Procédure devant la cour :
Par une requête, enregistrée le 21 juillet 2017, la société Bonaud, représentée par MeB..., demande à la cour :
1°) d'annuler ce jugement du tribunal administratif de Caen du 8 juin 2017 ;
2°) de condamner la commune d'Hérouville-Saint-Clair à lui verser la somme de 21 206,10 euros TTC au titre du solde du décompte général du marché portant sur le lot n° 13 des travaux de création d'un pôle éducatif communal ;
3°) de de dire que cette somme sera majorée des intérêts au taux BCE majoré de 7 points à compter du 29 mars 2013
4°) d'ordonner le mandatement de cette somme ;
5°) de mettre à la charge de la commune d'Hérouville Saint-Clair une somme de 5 500 euros au titre de l'article L. 761-1 du code de justice administrative.
Elle soutient que :
-le jugement est irrégulier dès lors que sa demande de première instance était recevable ; elle a saisi le tribunal administratif de Caen d'un référé provision le 21 janvier 2014 puis a fait appel le 27 mai 2015 de l'ordonnance du 15 mai 2015 rejetant sa demande ; la saisine du juge des référés en vue du versement d'une provision dans les délais prévus par le CCAG-travaux vaut saisine du tribunal administratif au sens des dispositions de l'article 50.3.2 de ce CCAG ;
- la commune d'Hérouville-Saint-Clair a méconnu les dispositions de l'article 13.4.2. du CCAG travaux en ne notifiant pas le décompte général dans les 30 jours qui ont suivi la réception le 26 octobre 2013 de la mise en demeure d'établir ce décompte ;
- il est établi qu'elle a dû procéder à des travaux supplémentaires rendus nécessaires en cours de chantier et distincts de ceux initialement prévus au marché, afin de rattraper une différence altimétrique des niveaux de support ; le devis portant sur ces travaux a été validé par le maître de l'ouvrage et par le maître d'oeuvre ; elle a en conséquence droit à leur paiement ;
- les retenues et pénalités opérées dans le décompte général sont injustifiées ;
- en tout état de cause, le solde du marché de base s'élève à la somme de 1 905,65 euros TTC.

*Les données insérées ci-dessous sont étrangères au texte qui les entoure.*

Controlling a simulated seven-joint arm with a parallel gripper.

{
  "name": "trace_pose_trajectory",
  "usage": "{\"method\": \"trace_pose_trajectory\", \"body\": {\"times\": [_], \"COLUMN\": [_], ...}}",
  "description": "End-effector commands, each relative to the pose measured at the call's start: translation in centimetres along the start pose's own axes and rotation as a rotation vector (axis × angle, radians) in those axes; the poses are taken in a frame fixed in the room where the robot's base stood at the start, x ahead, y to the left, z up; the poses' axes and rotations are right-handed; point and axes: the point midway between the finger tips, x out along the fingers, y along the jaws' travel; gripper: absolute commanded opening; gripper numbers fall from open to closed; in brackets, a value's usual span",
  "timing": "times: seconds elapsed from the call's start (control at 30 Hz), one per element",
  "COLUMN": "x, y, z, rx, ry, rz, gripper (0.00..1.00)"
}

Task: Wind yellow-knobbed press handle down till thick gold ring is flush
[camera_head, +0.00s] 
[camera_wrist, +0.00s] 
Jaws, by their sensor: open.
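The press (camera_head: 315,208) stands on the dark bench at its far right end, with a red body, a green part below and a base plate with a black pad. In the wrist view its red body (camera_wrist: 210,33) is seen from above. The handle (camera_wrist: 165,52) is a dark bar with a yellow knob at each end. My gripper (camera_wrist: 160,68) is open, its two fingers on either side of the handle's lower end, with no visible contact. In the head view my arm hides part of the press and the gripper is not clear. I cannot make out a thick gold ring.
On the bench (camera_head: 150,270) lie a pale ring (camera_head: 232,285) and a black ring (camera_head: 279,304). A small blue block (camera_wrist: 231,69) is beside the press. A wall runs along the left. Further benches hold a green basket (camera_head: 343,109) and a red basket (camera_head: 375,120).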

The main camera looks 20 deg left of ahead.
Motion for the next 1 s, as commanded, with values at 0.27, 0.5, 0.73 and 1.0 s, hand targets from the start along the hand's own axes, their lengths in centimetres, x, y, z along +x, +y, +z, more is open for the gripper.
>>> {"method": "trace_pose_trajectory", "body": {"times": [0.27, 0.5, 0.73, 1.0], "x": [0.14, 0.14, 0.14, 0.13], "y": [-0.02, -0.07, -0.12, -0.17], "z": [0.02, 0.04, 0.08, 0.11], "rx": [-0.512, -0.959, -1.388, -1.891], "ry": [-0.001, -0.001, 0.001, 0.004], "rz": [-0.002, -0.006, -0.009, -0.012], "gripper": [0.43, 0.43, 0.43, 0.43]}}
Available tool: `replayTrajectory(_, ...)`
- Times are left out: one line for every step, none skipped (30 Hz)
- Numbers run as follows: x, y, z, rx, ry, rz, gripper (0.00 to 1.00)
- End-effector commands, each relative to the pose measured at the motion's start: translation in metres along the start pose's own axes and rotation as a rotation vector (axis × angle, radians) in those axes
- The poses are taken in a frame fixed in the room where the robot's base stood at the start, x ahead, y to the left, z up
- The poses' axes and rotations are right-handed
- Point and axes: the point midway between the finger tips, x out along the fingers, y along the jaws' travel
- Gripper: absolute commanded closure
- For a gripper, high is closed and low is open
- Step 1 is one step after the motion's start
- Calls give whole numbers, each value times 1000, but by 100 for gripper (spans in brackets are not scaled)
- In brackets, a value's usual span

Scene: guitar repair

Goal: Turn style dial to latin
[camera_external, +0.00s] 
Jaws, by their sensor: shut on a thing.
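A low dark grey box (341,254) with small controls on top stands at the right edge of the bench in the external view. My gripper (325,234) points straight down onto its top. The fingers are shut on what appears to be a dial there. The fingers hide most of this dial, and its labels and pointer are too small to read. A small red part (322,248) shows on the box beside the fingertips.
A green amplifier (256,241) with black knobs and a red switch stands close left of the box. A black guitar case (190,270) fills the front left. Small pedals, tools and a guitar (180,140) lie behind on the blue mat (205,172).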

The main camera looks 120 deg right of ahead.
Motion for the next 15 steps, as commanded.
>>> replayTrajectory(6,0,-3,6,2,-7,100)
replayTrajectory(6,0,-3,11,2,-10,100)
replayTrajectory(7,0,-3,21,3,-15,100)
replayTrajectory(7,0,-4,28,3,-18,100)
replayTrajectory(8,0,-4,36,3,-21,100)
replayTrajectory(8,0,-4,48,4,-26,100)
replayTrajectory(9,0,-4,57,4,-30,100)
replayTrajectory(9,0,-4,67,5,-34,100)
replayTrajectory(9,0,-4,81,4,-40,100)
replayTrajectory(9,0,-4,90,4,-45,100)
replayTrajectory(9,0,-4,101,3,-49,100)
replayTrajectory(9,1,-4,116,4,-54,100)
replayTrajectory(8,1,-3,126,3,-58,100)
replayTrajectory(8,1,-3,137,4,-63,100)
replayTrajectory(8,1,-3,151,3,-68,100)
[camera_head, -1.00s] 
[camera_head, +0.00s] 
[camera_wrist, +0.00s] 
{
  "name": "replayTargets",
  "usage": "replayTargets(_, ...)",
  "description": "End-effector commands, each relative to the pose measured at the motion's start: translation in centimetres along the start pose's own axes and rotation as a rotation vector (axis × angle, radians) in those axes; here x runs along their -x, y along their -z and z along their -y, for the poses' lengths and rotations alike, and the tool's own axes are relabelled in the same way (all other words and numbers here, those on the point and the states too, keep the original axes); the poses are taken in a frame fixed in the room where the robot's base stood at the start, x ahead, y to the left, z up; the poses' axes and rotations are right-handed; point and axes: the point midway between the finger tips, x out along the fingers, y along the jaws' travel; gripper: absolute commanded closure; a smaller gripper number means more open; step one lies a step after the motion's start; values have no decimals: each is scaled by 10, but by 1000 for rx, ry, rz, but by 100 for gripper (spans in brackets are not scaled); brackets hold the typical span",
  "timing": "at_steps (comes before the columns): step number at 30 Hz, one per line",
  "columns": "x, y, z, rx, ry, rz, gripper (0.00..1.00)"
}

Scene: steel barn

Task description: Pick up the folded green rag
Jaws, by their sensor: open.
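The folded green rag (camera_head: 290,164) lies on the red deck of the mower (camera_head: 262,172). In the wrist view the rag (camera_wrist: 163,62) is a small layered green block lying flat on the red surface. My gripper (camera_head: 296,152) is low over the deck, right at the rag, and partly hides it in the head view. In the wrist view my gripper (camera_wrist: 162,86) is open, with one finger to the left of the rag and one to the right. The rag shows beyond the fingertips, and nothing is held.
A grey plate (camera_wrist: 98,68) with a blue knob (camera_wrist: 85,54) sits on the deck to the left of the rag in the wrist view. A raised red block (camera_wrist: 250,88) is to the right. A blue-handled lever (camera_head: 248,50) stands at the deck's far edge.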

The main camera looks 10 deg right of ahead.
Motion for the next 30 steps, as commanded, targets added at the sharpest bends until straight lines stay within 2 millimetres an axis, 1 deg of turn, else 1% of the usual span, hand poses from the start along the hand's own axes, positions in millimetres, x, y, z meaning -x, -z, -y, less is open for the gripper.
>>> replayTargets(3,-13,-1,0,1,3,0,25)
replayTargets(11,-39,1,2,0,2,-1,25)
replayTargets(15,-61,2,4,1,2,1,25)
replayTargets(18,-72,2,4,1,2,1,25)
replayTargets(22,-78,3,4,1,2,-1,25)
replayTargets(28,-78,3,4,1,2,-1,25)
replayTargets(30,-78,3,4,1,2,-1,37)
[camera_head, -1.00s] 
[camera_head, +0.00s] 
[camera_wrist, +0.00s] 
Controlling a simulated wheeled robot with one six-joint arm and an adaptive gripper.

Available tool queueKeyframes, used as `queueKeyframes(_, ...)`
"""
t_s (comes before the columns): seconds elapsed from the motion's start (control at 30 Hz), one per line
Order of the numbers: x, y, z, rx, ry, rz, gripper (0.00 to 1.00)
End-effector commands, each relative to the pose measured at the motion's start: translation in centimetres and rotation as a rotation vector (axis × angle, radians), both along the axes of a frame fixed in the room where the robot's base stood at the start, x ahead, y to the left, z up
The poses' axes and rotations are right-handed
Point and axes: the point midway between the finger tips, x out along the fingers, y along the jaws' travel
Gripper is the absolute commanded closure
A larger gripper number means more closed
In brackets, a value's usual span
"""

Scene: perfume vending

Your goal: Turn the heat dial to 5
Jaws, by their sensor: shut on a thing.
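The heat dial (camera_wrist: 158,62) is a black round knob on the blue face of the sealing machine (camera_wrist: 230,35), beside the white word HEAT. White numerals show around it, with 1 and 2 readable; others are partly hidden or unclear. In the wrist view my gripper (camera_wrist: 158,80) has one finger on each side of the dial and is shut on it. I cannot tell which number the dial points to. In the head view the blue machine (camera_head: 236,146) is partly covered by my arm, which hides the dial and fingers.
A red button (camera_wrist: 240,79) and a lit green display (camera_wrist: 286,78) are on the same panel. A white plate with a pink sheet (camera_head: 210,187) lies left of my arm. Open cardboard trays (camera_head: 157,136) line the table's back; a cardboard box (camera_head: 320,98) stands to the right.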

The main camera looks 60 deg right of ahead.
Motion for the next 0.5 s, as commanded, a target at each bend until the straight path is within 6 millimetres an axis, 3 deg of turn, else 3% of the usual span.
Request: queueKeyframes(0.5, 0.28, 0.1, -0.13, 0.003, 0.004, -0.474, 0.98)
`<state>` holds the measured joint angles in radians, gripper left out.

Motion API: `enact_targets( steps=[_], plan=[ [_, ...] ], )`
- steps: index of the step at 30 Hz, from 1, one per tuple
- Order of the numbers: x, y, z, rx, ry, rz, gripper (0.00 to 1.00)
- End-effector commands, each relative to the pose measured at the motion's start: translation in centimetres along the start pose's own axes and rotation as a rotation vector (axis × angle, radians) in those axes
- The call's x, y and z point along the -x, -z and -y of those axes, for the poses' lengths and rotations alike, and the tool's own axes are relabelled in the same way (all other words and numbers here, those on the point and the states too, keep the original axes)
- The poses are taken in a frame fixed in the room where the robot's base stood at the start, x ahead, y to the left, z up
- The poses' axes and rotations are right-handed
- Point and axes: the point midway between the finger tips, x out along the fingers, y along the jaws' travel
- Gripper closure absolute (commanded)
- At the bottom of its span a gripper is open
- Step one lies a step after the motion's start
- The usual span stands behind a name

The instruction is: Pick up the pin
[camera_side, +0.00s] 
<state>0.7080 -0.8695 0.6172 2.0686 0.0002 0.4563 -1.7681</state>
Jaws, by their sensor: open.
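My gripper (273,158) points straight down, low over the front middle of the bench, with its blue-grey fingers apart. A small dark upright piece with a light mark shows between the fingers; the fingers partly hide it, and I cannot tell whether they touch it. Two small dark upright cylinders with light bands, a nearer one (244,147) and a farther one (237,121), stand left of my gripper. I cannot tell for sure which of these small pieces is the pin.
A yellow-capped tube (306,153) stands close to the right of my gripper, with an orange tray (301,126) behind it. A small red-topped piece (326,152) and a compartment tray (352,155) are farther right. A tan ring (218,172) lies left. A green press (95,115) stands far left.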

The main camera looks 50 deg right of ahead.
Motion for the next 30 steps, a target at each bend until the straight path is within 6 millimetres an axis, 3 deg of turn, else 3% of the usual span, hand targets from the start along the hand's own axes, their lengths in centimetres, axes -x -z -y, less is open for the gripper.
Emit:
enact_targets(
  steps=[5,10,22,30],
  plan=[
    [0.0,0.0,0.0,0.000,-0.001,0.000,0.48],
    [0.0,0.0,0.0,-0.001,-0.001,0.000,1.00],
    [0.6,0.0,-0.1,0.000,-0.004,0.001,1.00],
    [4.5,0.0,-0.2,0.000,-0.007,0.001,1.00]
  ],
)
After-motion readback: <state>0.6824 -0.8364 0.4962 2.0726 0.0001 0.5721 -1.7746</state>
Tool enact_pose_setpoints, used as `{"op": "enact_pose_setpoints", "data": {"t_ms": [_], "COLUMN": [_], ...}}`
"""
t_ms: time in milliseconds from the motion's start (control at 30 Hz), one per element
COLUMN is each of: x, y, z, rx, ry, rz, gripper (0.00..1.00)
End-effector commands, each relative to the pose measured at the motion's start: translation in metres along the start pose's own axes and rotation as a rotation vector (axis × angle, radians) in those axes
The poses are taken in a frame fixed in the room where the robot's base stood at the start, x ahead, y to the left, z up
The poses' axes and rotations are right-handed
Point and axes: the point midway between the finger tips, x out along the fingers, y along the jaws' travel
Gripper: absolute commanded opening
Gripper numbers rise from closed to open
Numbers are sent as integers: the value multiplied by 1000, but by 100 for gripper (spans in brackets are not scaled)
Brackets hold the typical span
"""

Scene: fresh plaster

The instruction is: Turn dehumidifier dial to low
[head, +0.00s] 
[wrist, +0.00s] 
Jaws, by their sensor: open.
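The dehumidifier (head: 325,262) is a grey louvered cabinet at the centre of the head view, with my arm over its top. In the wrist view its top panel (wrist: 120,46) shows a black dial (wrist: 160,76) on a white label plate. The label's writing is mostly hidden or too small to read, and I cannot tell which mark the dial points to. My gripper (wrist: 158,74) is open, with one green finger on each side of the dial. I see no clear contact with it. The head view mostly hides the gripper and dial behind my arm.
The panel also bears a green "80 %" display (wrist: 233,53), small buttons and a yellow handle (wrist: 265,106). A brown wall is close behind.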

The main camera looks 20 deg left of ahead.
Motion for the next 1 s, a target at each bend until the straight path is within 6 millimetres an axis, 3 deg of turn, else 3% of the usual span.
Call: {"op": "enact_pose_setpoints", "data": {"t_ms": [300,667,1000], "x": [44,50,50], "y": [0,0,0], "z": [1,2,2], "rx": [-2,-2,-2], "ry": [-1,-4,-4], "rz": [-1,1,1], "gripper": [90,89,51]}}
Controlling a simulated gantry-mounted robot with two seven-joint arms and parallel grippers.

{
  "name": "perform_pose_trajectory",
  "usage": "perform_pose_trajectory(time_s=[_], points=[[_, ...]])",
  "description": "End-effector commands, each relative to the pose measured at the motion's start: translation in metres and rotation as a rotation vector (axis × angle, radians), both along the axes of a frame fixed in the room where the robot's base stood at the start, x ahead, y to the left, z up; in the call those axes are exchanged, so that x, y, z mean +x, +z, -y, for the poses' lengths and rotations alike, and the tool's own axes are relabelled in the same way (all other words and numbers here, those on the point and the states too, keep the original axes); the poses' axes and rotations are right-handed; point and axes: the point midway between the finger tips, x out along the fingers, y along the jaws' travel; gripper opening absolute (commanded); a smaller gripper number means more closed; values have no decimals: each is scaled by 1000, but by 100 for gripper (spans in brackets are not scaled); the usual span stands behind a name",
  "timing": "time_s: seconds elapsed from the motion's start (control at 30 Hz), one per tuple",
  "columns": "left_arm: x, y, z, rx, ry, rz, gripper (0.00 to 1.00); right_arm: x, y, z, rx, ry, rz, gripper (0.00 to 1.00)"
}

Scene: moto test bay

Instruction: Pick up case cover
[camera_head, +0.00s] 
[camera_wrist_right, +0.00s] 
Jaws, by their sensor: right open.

Par un mémoire en défense, enregistré le 6 juillet 2018, la commune d'Hérouville-Saint-Clair, représentée par MeD..., conclut au rejet de la requête et demande en outre qu'une somme de 2 500 euros soit mise à la charge de la société Bonaud au titre de l'article L. 761-1 du code de justice administrative.
Elle soutient que les moyens soulevés par la société Bonaud tenant à la régularité du jugement attaqué et au bien-fondé du décompte général ne sont pas fondés.
Vu les autres pièces du dossier.
Vu :
- le code des marchés publics ;
- l'arrêté du 8 septembre 2009 portant approbation du cahier des clauses administratives générales applicables aux marchés publics de travaux ;
- le code de justice administrative.
Les parties ont été régulièrement averties du jour de l'audience.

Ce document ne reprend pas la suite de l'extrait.